Why Russian authorities sought to get rid of VChK-OGPU
Russian pro-war bloggers hinted that the channel was deleted shortly after a series of VChK-OGPU posts about former FSB Colonel Mikhail Polyakov, who is on trial for extortion. He, according to the authors of VChK-OGPU, during the investigation, revealed how the Presidential Administration of the Russian Federation took control of dozens of major Z-channels on Telegram (including the Z-channel Dva Mayora [Two Majors], co-founded by Polyakov) and influenced them to start covering the political agenda “in a positive format.”
IStories previously reported in detail about Polyakov.
The authors of VChK-OGPU, in correspondence from their official email, told IStories that they received no warnings about the impending deletion — it happened out of nowhere. They also cannot definitively state whether the channel’s deletion is related to Colonel Polyakov’s case.
“The Russian authorities have had a negative attitude towards the channel for a long time, but some frantic activity began a year ago. It has already been established that at that time, there was talk of the physical ‘loud’ elimination of the channel’s founder and thus the cessation of the channel’s operation. This was necessary to show that the Russian special services have long arms also regarding Telegram. The physical elimination did not work out, but everything was done even more loudly and demonstratively. Now any channel can simply be deleted from Telegram at the will of the Russian authorities,” they said.
The authors of VChK-OGPU believe that Roskomnadzor, which has sent the messenger more than 20 requests to delete various Telegram channels, is a “minor executor,” and the “main drivers behind the channel’s takedown” are the FSB and the GRU (military intelligence).
“It’s hard to say who in Moscow actually put pressure on Durov and Telegram. But this is a very bad sign. It’s clear that if an agent has appeared within Telegram with access to the ‘delete’ button, then they also have access to the ‘read correspondence’ and ‘find out personal data’ buttons,” VChK-OGPU notes.
Why could VChK-OGPU’s removal be a harbinger of disaster for the media
Investigative journalist Andrey Zakharov recalls that VChK-OGPU is already the second project that grew out of old “kompromat” platforms and flourished on Telegram.
“The first was Cello Case, which grew out of Rospres, the second was VChK — it grew out of www.rucriminal.info [both resources compiled compromising material, often without fact-checking — ed.]. Before the Telegram era, these platforms were a niche area, but the messenger gave them the opportunity to reach a wider audience. They continued to publish leaks — I think, for money, as such ‘kompromat’ platforms always did — but at some point (at the start or later) they were joined by [journalist] Alexander Shvarev with his famous sources. Shvarev’s sources even spawned the meme about ‘Rosbalt’s sources.’ Then all of this moved to VChK,” the journalist notes.

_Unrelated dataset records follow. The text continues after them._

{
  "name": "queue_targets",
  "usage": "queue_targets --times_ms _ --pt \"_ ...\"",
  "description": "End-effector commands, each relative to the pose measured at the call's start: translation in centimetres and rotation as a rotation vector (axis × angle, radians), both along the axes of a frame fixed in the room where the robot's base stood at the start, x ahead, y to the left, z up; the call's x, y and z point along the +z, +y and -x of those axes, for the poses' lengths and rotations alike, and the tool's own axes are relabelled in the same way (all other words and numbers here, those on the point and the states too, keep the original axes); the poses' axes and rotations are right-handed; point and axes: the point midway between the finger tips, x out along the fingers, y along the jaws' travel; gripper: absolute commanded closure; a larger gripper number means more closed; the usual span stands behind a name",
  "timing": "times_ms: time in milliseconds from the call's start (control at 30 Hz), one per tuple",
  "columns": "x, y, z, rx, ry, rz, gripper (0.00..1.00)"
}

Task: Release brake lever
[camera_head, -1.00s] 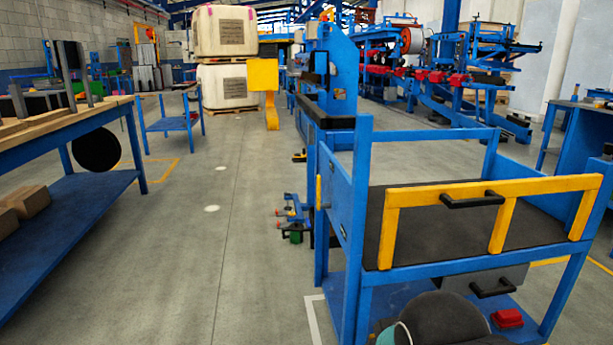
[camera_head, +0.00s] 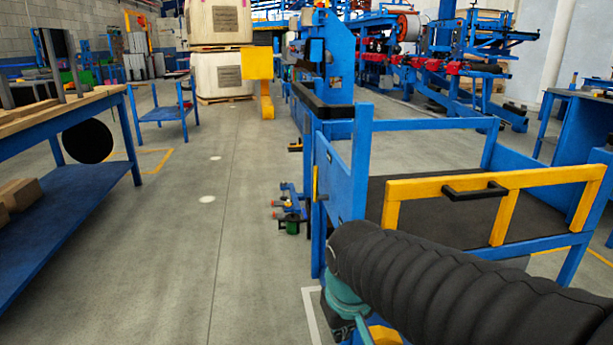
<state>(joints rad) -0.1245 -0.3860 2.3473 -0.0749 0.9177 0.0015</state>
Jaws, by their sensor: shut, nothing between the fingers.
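I cannot single out the brake lever for certain. A small upright yellow piece (camera_head: 316,183) with a dark knob beside it sits on the left side of the blue cart-like frame (camera_head: 360,165). Low on the blue machine's left side is a small blue, red and green assembly (camera_head: 291,210) close to the floor. My arm, in a ribbed black sleeve with a teal joint, reaches in from the lower right, in front of the frame. My gripper does not show; the arm's far end is cut off or hidden at the bottom edge.
A yellow rail (camera_head: 440,187) with a black handle (camera_head: 475,191) crosses the frame's near side. A blue workbench (camera_head: 75,116) with a wooden top stands at left. A yellow post (camera_head: 260,70) stands farther back. The grey floor aisle (camera_head: 215,240) between bench and machine is clear.

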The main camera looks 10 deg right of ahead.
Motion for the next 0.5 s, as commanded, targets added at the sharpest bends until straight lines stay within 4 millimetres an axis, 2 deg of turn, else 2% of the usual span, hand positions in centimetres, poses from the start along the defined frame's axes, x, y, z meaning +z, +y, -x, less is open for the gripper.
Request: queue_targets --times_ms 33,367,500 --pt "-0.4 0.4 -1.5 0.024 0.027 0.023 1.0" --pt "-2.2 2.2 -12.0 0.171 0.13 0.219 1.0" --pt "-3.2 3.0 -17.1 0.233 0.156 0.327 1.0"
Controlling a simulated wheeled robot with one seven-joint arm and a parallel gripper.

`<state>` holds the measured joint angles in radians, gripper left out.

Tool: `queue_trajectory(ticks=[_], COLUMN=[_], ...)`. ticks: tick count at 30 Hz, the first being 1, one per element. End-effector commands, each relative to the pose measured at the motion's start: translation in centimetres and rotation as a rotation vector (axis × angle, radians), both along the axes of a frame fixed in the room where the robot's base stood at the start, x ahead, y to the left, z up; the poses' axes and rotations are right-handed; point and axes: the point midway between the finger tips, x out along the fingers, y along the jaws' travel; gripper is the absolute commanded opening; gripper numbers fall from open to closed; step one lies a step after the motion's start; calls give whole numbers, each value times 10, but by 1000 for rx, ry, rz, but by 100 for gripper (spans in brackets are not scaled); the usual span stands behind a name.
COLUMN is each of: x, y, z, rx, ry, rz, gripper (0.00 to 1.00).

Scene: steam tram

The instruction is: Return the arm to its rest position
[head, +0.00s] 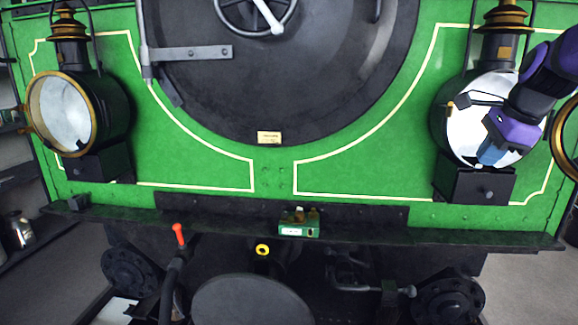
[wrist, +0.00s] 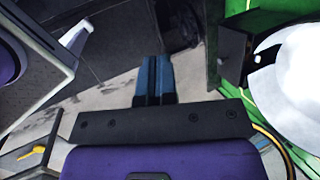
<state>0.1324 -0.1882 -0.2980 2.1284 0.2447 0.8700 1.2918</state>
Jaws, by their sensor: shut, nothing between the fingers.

The Rosbalt news agency used to publish, citing sources, exclusive news about the most resonant events: for example, that the head of Rosneft, Igor Sechin, did not follow FSB instructions when he handed over a “basket filled with sausages” to the former head of the Ministry of Economic Development of the Russian Federation, Alexei Ulyukayev, or that the FSB is looking for those responsible for leaking the data of Petrov and Boshirov, whom Great Britain accused of attempting to assassinate Sergei and Yulia Skripal in Salisbury. The original versions of these articles have been removed from the Rosbalt website.
“And the fact that they [VChK-OGPU] are cited as a source of information is one of the signs of the times. Both war correspondents and other anonymous Telegram channels are cited. That is, on the one hand, this is a sign that sources have become less willing to communicate with journalists, and on the other hand, it’s a decline in standards, or perhaps not a decline in standards, but a new reality,” Andrey Zakharov believes.
Today, Telegram remains one of two platforms where uncensored resources can reach a Russian audience without significant obstacles from the state (along with YouTube, where even under conditions of “throttling,” there has not yet been a significant drop in the reach of opposition channels, journalist Alexander Plushev concluded based on YouScore data).
Until now, the messenger’s administration has not interfered with the work of media outlets or information channels on Telegram. The removal of a resource with an audience of millions, if it actually happened, is an unprecedented event.
“A very disturbing story: presumably, Telegram has complied with the demands of the Russian authorities regarding a socio-political channel that is not actually terrorist, extremist, or engaged in drug trafficking or anything like that. Essentially, a large socio-political media outlet, albeit a specific, anonymous one, has been deleted. This is a threat to any opposition and independent Telegram channels, so it’s important to pay attention,” writes journalist Dmitry Kolezev.